『青ひげの六人の妻 Le sei mogli di Barbab』1950年
ベースにその土地に伝わる民話・昔話のようなもの(青ひげという、狼男のような怪物の話)があり、それにデコレーションした感じなのかと思った。
イタリアで、トトという男が、ある美人の使用人に恋してその部屋に夜忍び込んだ、と思ったら、それはその使用人の女主人の部屋だった。その女主人の兄が、トトに「責任を取って結婚しろ」。
トトはてっきり、その使用人と結婚できると思っていた。(暗闇で、トトは人違いと気づかなかったのだろう)
しかし結婚式で隣りになったのは、好きではない女主人。
トトは逃げ出し、女主人は情報を仕入れ、ニューヨークまで(笑)追いかけていく(金持ちゆえ、移動資金あり)。
イタリアに帰ると結婚してしまった妻カルメラがいる、この船に乗れば大丈夫だろう(イタリア行きではないだろう)と乗り込んだ船(密航)(実はイタリア行き)の船倉で袋に入って隠れていると、同じ密航者が袋を開けた。二人して船長たちの密航者捜索から逃げてある客室に入ると、そこは、ニック・パーターという、ニューヨークから青ひげ事件(六人の男性を青ひげが殺した事件)解決のためにイタリアに招待されていた警部の部屋(ニックは部下と外に出ていた)。
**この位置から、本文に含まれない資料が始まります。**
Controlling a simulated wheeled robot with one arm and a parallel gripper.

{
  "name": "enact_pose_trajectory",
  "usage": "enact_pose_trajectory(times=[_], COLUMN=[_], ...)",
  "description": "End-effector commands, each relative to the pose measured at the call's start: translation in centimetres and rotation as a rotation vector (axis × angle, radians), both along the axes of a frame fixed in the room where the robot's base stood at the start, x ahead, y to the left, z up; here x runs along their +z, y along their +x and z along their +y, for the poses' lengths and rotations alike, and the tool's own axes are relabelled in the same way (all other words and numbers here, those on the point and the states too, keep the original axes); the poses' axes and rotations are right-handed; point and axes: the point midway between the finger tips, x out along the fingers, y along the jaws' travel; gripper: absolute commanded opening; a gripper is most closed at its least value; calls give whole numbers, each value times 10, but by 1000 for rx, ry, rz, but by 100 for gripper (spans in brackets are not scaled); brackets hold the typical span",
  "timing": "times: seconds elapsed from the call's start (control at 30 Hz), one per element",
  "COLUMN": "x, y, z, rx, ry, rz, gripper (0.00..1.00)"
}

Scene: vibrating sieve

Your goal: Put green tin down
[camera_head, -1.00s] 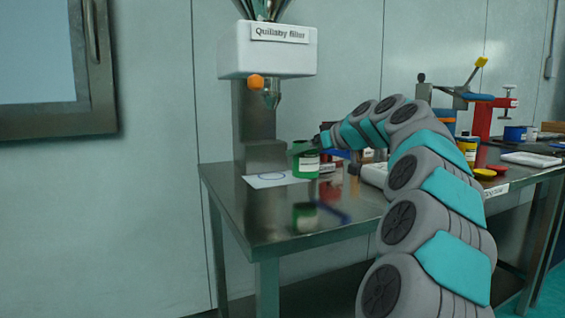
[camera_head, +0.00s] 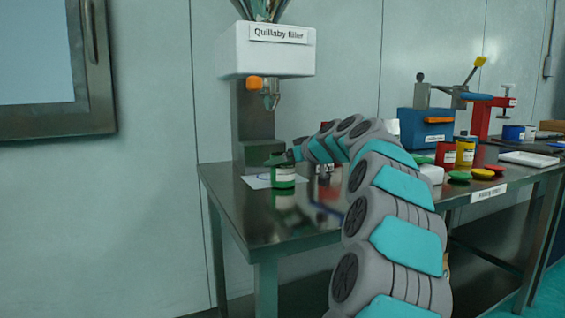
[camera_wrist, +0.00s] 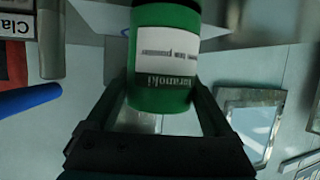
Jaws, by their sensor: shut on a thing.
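The green tin (camera_head: 283,176) with a white label is upright under the filler, at the right part of the white sheet (camera_head: 256,182). I cannot tell whether its base touches the sheet. My gripper (camera_head: 288,160) is shut on the tin from the right. In the wrist view the dark fingers of my gripper (camera_wrist: 163,95) close on both sides of the green tin (camera_wrist: 165,55). The circle drawn on the sheet is mostly hidden by the tin.
The filler (camera_head: 265,50) with an orange knob stands behind the tin. Red (camera_head: 446,155) and yellow (camera_head: 466,152) tins, several coloured lids (camera_head: 482,173) and a blue box (camera_head: 426,126) are farther right. The table's front left (camera_head: 245,210) is clear.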

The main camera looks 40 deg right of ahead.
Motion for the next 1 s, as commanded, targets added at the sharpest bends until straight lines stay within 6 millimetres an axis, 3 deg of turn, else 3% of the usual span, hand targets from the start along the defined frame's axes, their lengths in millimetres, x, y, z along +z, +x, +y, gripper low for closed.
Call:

イタリアからのお迎えの二人が客室に入ってくると、トトともう一人の密航者は、ニックとその部下になりすまし、四人一緒にこの客室を出る。
(左から、この部屋のクローゼットの服を着た密航者とトト、イタリアからのお迎えの二人)
船がイタリアに着くと、イタリア現地の警察もトトと密航者をニックと部下だと認識して手厚くもてなす。
そこである美女が二人に接触してくるが、二人は青ひげの関係者のワナだと思う。
しかしこの美女は記者。この記者は編集者と、青ひげ事件の記事を書きたい、と接触してきたのだった。
しかしこの編集者が実は青ひげ(女性記者のことも騙している)。
この女性記者は、自分が一筋白髪にして、(ニックになりすましている)トトと結婚式を挙げれば青ひげをおびき出せると言う(殺された六人の男は、いずれも白髪の一筋混じった、結婚初夜の女性の夫)。
(左から、記者のラナ・ロス、城持ちの編集者(実はこの人が青ひげ)、ニックになりすましたトト)
トトはこの提案に乗り、編集者の持ち城に行く。
トトが城の地下に行くと、さらわれた六人の新妻がマネキンのようになって立っている(全員似たタイプの美人で、同じように一筋の白髪がある)。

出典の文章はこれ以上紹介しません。